Suddenly everything stops. The new arrivals train their torches on the vacant space above a one-storey shop-front, where an extremely well-toned man begins a series of balances and holds, accompanied by a crackly soundtrack emanating from some old stereos perched on the roof-edge. It's balletic stuff, an exercise in physical control. As he raises his body upwards on a single hand, does the splits, and wheels round on a series of wooden posts, the flash-mobbers move among us with hand-held radios broadcasting the same music we're hearing, giving everything an eerie, surround-sound quality.

A banner is unfurled: "Les Minutes Complètement Cirque", it says. The man disappears through a first-storey window; the flashlight people disappear into the crowd.

Roll up, roll up! The circus is in town. Or rather the circuses are in town. Montréal Complètement Cirque is the first edition of what will be an annual festival in the city, with troupes arriving from all over the world to dazzle local audiences with athletic virtuosity, juggling talents, acrobatics, dancing skills and general clowning around.

But then again, the circus is always in town in Montréal.
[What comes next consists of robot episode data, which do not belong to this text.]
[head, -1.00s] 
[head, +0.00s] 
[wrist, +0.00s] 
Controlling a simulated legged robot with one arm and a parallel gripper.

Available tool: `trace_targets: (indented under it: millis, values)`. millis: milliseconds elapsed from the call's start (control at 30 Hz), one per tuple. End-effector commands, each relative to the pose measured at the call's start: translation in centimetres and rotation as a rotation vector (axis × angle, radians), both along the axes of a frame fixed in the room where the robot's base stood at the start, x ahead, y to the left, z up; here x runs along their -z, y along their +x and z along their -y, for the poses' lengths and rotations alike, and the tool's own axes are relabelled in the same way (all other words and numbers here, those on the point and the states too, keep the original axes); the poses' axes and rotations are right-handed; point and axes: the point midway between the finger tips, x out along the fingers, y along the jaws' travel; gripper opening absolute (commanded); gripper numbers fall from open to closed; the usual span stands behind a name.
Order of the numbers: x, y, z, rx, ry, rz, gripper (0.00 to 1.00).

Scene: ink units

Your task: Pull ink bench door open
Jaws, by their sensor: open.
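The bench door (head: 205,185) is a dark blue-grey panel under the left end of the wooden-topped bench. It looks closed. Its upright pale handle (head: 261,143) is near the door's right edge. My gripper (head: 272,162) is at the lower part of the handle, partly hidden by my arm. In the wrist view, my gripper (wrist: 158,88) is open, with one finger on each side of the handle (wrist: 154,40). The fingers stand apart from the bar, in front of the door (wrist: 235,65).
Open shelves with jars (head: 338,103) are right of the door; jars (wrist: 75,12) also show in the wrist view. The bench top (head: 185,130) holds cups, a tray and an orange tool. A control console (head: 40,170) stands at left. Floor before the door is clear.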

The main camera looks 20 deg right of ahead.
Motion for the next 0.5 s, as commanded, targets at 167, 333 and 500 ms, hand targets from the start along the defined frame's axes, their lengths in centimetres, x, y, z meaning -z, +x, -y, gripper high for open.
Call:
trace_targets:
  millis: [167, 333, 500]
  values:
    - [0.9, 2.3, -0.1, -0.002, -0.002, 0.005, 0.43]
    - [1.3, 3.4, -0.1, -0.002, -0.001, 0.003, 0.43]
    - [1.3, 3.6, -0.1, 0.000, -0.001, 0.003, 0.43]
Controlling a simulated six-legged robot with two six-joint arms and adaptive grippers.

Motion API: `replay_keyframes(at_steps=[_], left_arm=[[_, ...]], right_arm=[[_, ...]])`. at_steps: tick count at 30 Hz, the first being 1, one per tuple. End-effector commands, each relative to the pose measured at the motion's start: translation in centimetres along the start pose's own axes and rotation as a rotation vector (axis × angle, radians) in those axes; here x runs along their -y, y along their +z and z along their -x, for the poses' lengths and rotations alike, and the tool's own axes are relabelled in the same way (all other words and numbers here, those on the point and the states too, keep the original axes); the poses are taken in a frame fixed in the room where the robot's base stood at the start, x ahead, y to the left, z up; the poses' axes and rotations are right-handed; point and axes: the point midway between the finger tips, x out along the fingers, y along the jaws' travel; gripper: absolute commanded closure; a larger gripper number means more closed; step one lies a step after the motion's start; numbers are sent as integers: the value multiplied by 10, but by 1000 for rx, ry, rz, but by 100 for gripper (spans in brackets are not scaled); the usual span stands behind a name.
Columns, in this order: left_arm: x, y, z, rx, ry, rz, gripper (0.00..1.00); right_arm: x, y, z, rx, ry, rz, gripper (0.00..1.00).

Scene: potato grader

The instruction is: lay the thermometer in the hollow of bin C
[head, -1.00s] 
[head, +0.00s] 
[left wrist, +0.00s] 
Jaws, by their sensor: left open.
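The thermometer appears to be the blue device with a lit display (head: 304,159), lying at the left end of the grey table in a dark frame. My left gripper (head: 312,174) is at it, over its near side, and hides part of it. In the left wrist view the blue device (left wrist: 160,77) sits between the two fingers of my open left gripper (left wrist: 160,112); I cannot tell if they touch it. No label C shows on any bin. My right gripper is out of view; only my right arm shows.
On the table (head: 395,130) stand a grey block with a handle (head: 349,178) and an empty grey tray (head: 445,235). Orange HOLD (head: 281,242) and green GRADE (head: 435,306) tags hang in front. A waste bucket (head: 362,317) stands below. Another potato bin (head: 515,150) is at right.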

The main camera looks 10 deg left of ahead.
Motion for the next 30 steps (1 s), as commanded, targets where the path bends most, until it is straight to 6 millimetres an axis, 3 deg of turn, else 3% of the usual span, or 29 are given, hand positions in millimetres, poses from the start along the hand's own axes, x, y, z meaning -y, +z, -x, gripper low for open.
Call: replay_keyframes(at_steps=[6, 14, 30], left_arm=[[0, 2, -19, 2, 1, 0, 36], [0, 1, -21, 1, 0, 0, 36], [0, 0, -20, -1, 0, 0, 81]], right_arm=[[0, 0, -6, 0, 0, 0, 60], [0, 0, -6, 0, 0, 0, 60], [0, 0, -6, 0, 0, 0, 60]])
The world-conquering Cirque du Soleil was founded here in 1984 by two street performers called Guy Laliberté and Daniel Gauthier. Now it has 20 different shows in performance around the globe, from Las Vegas to Tokyo, and employs 2,000 people in Montréal alone. Cirque du Soleil's touring shows are always premiered here, and during most summers the troupe's state-of-the-art big top dominates Montréal's old port area, the friendly blue and yellow stripes on the outside disguising a hi-tech, air-conditioned interior.

As a result of this success, other Montréal-based circuses have sprung up: Cirque Eloize and Les 7 Doigts de La Main are both performing at this year's festival. The former has a big top of its own showing ID, an edgy blend of street performance and acrobatics, while the latter is presenting an elegant cabaret-style event at Montréal's gracious Olympia theatre.

ID impressed me the most, with much parkour-derived leaping around over the set, a stunt-cyclist, and a final "skip-off" between two rival gangs of acrobats and dancers: a West Side Story for the double-jointed. However, both prove that there's an impressive depth to the art form. This isn't PT Barnum stuff, with sawdust-covered floors, animals being forced to do desperate tricks and a risk of imminent death for the performers. Cirque de Soleil pioneered a contemporary circus style that blends dance, circus and street performance to create a spectacle that concentrates on grace, drama and rhythm as much as it does awesome physical feats. Safety is paramount: discreet harnesses are used and padded mats save the performers from doing themselves the ultimate injury.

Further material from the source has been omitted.